Copy out the entries below precisely; nothing is to be omitted.

=== Extracted data ===

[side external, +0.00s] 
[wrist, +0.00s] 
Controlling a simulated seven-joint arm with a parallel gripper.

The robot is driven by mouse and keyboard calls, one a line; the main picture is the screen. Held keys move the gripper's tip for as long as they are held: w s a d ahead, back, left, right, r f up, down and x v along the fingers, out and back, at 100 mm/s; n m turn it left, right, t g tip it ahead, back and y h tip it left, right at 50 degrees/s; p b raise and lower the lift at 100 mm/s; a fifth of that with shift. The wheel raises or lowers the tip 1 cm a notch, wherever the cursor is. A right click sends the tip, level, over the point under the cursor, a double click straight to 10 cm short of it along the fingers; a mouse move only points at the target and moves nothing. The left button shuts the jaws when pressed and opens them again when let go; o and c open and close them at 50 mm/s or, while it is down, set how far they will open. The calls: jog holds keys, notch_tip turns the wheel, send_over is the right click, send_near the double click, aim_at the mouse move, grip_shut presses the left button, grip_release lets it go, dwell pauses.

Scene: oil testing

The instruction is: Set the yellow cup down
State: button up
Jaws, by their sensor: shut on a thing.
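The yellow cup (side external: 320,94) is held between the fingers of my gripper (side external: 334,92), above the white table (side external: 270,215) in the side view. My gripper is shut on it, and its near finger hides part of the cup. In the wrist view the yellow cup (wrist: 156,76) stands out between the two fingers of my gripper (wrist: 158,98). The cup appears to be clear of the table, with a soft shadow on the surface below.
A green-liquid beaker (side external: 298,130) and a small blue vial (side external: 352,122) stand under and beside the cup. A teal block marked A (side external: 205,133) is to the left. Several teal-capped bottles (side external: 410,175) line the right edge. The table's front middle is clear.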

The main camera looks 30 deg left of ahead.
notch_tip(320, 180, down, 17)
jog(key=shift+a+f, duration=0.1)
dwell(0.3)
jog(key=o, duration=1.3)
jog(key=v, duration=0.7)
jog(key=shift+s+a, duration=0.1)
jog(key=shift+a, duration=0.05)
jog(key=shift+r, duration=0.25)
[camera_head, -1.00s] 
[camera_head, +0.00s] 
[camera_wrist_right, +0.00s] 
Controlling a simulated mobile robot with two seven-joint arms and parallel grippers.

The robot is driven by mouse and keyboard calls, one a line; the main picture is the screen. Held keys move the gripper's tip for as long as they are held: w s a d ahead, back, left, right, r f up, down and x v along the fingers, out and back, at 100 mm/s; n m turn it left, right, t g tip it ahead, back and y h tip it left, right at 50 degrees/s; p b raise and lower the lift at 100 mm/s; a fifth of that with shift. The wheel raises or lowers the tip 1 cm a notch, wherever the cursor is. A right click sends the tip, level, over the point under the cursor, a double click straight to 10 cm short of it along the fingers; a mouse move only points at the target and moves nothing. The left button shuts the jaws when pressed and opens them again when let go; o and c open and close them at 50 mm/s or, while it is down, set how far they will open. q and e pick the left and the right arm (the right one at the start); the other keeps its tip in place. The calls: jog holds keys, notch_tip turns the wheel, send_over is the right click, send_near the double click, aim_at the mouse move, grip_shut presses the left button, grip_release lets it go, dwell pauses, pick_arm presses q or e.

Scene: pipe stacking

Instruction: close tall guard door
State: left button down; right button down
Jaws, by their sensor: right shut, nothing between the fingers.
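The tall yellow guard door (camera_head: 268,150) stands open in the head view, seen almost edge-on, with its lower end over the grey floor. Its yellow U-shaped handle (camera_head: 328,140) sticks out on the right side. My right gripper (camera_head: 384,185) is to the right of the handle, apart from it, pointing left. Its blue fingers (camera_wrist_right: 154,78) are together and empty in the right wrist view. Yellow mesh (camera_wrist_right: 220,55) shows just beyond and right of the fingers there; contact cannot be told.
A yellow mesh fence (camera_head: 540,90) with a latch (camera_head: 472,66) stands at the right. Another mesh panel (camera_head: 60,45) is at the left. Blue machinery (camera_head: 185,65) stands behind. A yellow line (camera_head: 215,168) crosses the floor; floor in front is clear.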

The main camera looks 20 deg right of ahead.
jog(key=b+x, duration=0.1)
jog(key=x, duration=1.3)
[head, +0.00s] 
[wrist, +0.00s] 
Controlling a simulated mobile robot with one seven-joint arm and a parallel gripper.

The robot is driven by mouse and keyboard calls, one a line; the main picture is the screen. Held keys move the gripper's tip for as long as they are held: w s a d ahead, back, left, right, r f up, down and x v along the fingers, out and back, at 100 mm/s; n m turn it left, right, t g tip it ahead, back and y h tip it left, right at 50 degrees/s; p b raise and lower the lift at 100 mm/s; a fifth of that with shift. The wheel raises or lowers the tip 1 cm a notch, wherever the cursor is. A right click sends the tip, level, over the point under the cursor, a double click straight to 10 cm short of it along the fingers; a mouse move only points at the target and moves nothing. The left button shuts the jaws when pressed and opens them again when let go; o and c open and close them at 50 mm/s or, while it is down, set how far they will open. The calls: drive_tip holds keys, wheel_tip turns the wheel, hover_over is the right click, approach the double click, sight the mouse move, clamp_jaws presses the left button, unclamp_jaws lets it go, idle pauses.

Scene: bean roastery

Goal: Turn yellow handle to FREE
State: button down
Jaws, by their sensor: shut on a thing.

===

Reply
[side external, +0.00s] 
[wrist, +0.00s] 
Controlling a simulated seven-joint arm with a parallel gripper.

The robot is driven by mouse and keyboard calls, one a line; the main picture is the screen. Held keys move the gripper's tip for as long as they are held: w s a d ahead, back, left, right, r f up, down and x v along the fingers, out and back, at 100 mm/s; n m turn it left, right, t g tip it ahead, back and y h tip it left, right at 50 degrees/s; p b raise and lower the lift at 100 mm/s; a fifth of that with shift. The wheel raises or lowers the tip 1 cm a notch, wherever the cursor is. A right click sends the tip, level, over the point under the cursor, a double click straight to 10 cm short of it along the fingers; a mouse move only points at the target and moves nothing. The left button shuts the jaws when pressed and opens them again when let go; o and c open and close them at 50 mm/s or, while it is down, set how far they will open. The calls: jog holds keys, notch_tip turns the wheel, send_over is the right click, send_near the double click, aim_at the mouse move, grip_shut presses the left button, grip_release lets it go, dwell pauses.

Scene: oil testing

The instruction is: Set the yellow cup down
State: button up
Jaws, by their sensor: shut on a thing.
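The yellow cup (side external: 320,94) is held between the fingers of my gripper (side external: 334,92), above the white table (side external: 270,215) in the side view. My gripper is shut on it, and its near finger hides part of the cup. In the wrist view the yellow cup (wrist: 156,76) stands out between the two fingers of my gripper (wrist: 158,98). The cup appears to be clear of the table, with a soft shadow on the surface below.
A green-liquid beaker (side external: 298,130) and a small blue vial (side external: 352,122) stand under and beside the cup. A teal block marked A (side external: 205,133) is to the left. Several teal-capped bottles (side external: 410,175) line the right edge. The table's front middle is clear.

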The main camera looks 30 deg left of ahead.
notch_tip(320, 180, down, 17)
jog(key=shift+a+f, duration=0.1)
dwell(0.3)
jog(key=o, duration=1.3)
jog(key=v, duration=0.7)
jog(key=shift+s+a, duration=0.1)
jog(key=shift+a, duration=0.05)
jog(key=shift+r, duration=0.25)
[camera_head, -1.00s] 
[camera_head, +0.00s] 
[camera_wrist_right, +0.00s] 
Controlling a simulated mobile robot with two seven-joint arms and parallel grippers.

The robot is driven by mouse and keyboard calls, one a line; the main picture is the screen. Held keys move the gripper's tip for as long as they are held: w s a d ahead, back, left, right, r f up, down and x v along the fingers, out and back, at 100 mm/s; n m turn it left, right, t g tip it ahead, back and y h tip it left, right at 50 degrees/s; p b raise and lower the lift at 100 mm/s; a fifth of that with shift. The wheel raises or lowers the tip 1 cm a notch, wherever the cursor is. A right click sends the tip, level, over the point under the cursor, a double click straight to 10 cm short of it along the fingers; a mouse move only points at the target and moves nothing. The left button shuts the jaws when pressed and opens them again when let go; o and c open and close them at 50 mm/s or, while it is down, set how far they will open. q and e pick the left and the right arm (the right one at the start); the other keeps its tip in place. The calls: jog holds keys, notch_tip turns the wheel, send_over is the right click, send_near the double click, aim_at the mouse move, grip_shut presses the left button, grip_release lets it go, dwell pauses, pick_arm presses q or e.

Scene: pipe stacking

Instruction: close tall guard door
State: left button down; right button down
Jaws, by their sensor: right shut, nothing between the fingers.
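The tall yellow guard door (camera_head: 268,150) stands open in the head view, seen almost edge-on, with its lower end over the grey floor. Its yellow U-shaped handle (camera_head: 328,140) sticks out on the right side. My right gripper (camera_head: 384,185) is to the right of the handle, apart from it, pointing left. Its blue fingers (camera_wrist_right: 154,78) are together and empty in the right wrist view. Yellow mesh (camera_wrist_right: 220,55) shows just beyond and right of the fingers there; contact cannot be told.
A yellow mesh fence (camera_head: 540,90) with a latch (camera_head: 472,66) stands at the right. Another mesh panel (camera_head: 60,45) is at the left. Blue machinery (camera_head: 185,65) stands behind. A yellow line (camera_head: 215,168) crosses the floor; floor in front is clear.

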The main camera looks 20 deg right of ahead.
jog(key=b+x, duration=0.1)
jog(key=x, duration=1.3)
[head, +0.00s] 
[wrist, +0.00s] 
Controlling a simulated mobile robot with one seven-joint arm and a parallel gripper.

The robot is driven by mouse and keyboard calls, one a line; the main picture is the screen. Held keys move the gripper's tip for as long as they are held: w s a d ahead, back, left, right, r f up, down and x v along the fingers, out and back, at 100 mm/s; n m turn it left, right, t g tip it ahead, back and y h tip it left, right at 50 degrees/s; p b raise and lower the lift at 100 mm/s; a fifth of that with shift. The wheel raises or lowers the tip 1 cm a notch, wherever the cursor is. A right click sends the tip, level, over the point under the cursor, a double click straight to 10 cm short of it along the fingers; a mouse move only points at the target and moves nothing. The left button shuts the jaws when pressed and opens them again when let go; o and c open and close them at 50 mm/s or, while it is down, set how far they will open. The calls: drive_tip holds keys, wheel_tip turns the wheel, hover_over is the right click, approach the double click, sight the mouse move, clamp_jaws presses the left button, unclamp_jaws lets it go, idle pauses.

Scene: bean roastery

Goal: Turn yellow handle to FREE
State: button down
Jaws, by their sensor: shut on a thing.

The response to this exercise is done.